◆ **Exercise details**:
Look through the data below. Show each line where the string "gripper" occurs.

◆ **Source data**:
"""

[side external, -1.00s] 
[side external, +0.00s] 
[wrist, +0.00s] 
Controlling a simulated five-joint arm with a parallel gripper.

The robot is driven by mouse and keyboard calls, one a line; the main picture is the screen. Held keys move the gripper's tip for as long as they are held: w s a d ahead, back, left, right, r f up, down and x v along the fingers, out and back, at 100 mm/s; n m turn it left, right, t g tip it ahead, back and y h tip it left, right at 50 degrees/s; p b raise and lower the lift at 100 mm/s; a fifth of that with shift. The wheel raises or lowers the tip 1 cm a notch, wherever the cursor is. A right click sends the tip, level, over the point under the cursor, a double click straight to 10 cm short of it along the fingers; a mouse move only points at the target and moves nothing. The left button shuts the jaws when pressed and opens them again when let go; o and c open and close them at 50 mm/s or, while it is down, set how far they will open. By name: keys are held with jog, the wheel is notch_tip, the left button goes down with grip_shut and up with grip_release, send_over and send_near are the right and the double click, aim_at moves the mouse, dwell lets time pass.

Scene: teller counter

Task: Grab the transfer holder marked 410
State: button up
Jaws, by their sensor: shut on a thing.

"""

◆ **Response below**:
Controlling a simulated five-joint arm with a parallel gripper.
The robot is driven by mouse and keyboard calls, one a line; the main picture is the screen. Held keys move the gripper's tip for as long as they are held: w s a d ahead, back, left, right, r f up, down and x v along the fingers, out and back, at 100 mm/s; n m turn it left, right, t g tip it ahead, back and y h tip it left, right at 50 degrees/s; p b raise and lower the lift at 100 mm/s; a fifth of that with shift. The wheel raises or lowers the tip 1 cm a notch, wherever the cursor is. A right click sends the tip, level, over the point under the cursor, a double click straight to 10 cm short of it along the fingers; a mouse move only points at the target and moves nothing. The left button shuts the jaws when pressed and opens them again when let go; o and c open and close them at 50 mm/s or, while it is down, set how far they will open. By name: keys are held with jog, the wheel is notch_tip, the left button goes down with grip_shut and up with grip_release, send_over and send_near are the right and the double click, aim_at moves the mouse, dwell lets time pass.

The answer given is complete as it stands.